Exercise details:
Transcribe the records below exactly as they appear, omitting any pictures.

-- START Exercise inputs --

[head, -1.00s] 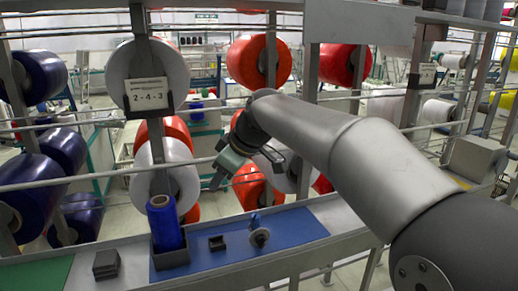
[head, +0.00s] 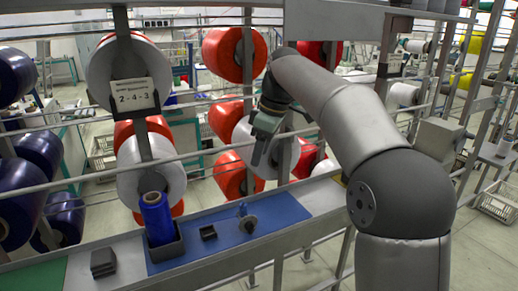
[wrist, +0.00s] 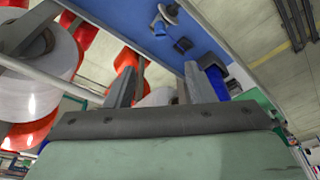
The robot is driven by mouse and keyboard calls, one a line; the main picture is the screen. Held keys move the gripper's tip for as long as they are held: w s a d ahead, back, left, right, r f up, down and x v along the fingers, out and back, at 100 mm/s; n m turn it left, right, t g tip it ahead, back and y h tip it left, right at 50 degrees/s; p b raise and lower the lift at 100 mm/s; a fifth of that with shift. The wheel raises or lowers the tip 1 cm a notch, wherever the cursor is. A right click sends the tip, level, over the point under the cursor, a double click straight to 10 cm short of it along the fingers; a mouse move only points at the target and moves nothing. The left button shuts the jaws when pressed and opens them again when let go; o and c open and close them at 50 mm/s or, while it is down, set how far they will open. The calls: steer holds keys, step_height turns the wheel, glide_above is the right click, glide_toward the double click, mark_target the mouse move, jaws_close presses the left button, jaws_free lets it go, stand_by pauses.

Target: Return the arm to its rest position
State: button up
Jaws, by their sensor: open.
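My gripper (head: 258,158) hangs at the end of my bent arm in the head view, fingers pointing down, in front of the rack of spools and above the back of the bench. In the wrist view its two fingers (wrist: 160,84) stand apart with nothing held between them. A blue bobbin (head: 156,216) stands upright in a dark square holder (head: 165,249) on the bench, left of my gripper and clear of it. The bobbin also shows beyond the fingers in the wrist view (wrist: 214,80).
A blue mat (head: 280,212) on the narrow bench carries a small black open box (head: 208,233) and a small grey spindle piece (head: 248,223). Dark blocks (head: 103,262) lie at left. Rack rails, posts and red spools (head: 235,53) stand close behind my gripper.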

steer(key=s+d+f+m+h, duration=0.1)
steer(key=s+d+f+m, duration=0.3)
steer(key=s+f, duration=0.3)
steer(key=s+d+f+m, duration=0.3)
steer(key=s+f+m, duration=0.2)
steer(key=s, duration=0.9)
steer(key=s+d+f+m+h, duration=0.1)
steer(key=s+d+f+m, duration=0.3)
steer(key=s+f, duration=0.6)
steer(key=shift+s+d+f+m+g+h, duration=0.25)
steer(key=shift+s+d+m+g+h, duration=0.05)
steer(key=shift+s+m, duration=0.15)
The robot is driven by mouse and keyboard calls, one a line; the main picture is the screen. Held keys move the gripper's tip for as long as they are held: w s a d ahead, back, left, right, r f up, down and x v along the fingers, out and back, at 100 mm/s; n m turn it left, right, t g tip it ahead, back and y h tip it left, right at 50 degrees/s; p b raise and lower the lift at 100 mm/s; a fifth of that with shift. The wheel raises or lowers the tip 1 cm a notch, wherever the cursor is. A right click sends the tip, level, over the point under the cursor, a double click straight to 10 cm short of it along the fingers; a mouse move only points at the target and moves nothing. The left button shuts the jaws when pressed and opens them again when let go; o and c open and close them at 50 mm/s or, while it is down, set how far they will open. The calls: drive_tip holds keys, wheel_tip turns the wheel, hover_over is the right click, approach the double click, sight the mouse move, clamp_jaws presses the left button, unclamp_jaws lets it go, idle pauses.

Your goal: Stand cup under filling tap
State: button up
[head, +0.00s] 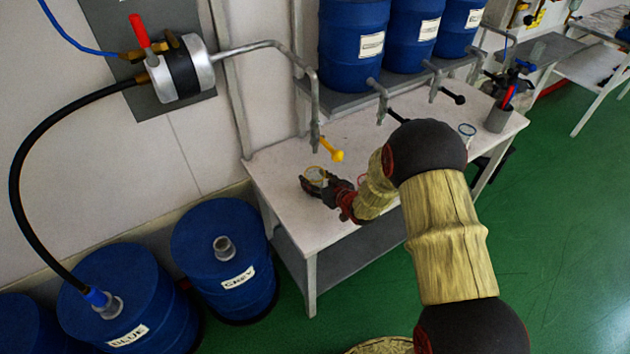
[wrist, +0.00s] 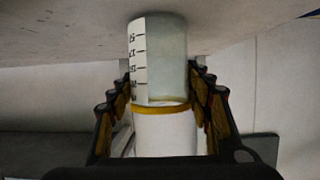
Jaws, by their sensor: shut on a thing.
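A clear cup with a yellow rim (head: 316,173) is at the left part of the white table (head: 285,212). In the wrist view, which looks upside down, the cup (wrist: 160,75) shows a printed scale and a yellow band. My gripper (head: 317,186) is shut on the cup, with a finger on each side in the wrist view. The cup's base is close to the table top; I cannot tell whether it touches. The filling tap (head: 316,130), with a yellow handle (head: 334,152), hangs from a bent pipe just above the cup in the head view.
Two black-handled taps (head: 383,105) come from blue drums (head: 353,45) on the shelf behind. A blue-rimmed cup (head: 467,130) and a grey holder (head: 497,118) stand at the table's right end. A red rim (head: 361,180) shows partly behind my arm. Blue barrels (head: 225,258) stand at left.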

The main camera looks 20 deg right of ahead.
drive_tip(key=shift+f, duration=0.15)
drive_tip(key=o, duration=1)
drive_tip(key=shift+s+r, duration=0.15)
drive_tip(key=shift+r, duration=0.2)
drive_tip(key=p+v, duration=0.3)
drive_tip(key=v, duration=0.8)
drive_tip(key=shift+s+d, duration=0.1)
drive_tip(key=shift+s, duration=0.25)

-- END Exercise inputs --

Task response:
[head, -1.00s] 
[head, +0.00s] 
[wrist, +0.00s] 
The robot is driven by mouse and keyboard calls, one a line; the main picture is the screen. Held keys move the gripper's tip for as long as they are held: w s a d ahead, back, left, right, r f up, down and x v along the fingers, out and back, at 100 mm/s; n m turn it left, right, t g tip it ahead, back and y h tip it left, right at 50 degrees/s; p b raise and lower the lift at 100 mm/s; a fifth of that with shift. The wheel raises or lowers the tip 1 cm a notch, wherever the cursor is. A right click sends the tip, level, over the point under the cursor, a double click straight to 10 cm short of it along the fingers; a mouse move only points at the target and moves nothing. The left button shuts the jaws when pressed and opens them again when let go; o and c open and close them at 50 mm/s or, while it is down, set how far they will open. The calls: steer holds keys, step_height turns the wheel, glide_above is the right click, glide_toward the double click, mark_target the mouse move, jaws_close presses the left button, jaws_free lets it go, stand_by pauses.

Target: Return the arm to its rest position
State: button up
Jaws, by their sensor: open.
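My gripper (head: 258,158) hangs at the end of my bent arm in the head view, fingers pointing down, in front of the rack of spools and above the back of the bench. In the wrist view its two fingers (wrist: 160,84) stand apart with nothing held between them. A blue bobbin (head: 156,216) stands upright in a dark square holder (head: 165,249) on the bench, left of my gripper and clear of it. The bobbin also shows beyond the fingers in the wrist view (wrist: 214,80).
A blue mat (head: 280,212) on the narrow bench carries a small black open box (head: 208,233) and a small grey spindle piece (head: 248,223). Dark blocks (head: 103,262) lie at left. Rack rails, posts and red spools (head: 235,53) stand close behind my gripper.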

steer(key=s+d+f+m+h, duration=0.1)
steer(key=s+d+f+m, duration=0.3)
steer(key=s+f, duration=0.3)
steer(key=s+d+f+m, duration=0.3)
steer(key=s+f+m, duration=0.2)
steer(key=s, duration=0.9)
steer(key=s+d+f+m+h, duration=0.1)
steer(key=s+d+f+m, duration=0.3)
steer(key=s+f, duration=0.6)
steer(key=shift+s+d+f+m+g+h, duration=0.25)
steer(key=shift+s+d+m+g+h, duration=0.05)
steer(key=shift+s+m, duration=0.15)
The robot is driven by mouse and keyboard calls, one a line; the main picture is the screen. Held keys move the gripper's tip for as long as they are held: w s a d ahead, back, left, right, r f up, down and x v along the fingers, out and back, at 100 mm/s; n m turn it left, right, t g tip it ahead, back and y h tip it left, right at 50 degrees/s; p b raise and lower the lift at 100 mm/s; a fifth of that with shift. The wheel raises or lowers the tip 1 cm a notch, wherever the cursor is. A right click sends the tip, level, over the point under the cursor, a double click straight to 10 cm short of it along the fingers; a mouse move only points at the target and moves nothing. The left button shuts the jaws when pressed and opens them again when let go; o and c open and close them at 50 mm/s or, while it is down, set how far they will open. The calls: drive_tip holds keys, wheel_tip turns the wheel, hover_over is the right click, approach the double click, sight the mouse move, clamp_jaws presses the left button, unclamp_jaws lets it go, idle pauses.

Your goal: Stand cup under filling tap
State: button up
[head, +0.00s] 
[wrist, +0.00s] 
Jaws, by their sensor: shut on a thing.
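A clear cup with a yellow rim (head: 316,173) is at the left part of the white table (head: 285,212). In the wrist view, which looks upside down, the cup (wrist: 160,75) shows a printed scale and a yellow band. My gripper (head: 317,186) is shut on the cup, with a finger on each side in the wrist view. The cup's base is close to the table top; I cannot tell whether it touches. The filling tap (head: 316,130), with a yellow handle (head: 334,152), hangs from a bent pipe just above the cup in the head view.
Two black-handled taps (head: 383,105) come from blue drums (head: 353,45) on the shelf behind. A blue-rimmed cup (head: 467,130) and a grey holder (head: 497,118) stand at the table's right end. A red rim (head: 361,180) shows partly behind my arm. Blue barrels (head: 225,258) stand at left.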

The main camera looks 20 deg right of ahead.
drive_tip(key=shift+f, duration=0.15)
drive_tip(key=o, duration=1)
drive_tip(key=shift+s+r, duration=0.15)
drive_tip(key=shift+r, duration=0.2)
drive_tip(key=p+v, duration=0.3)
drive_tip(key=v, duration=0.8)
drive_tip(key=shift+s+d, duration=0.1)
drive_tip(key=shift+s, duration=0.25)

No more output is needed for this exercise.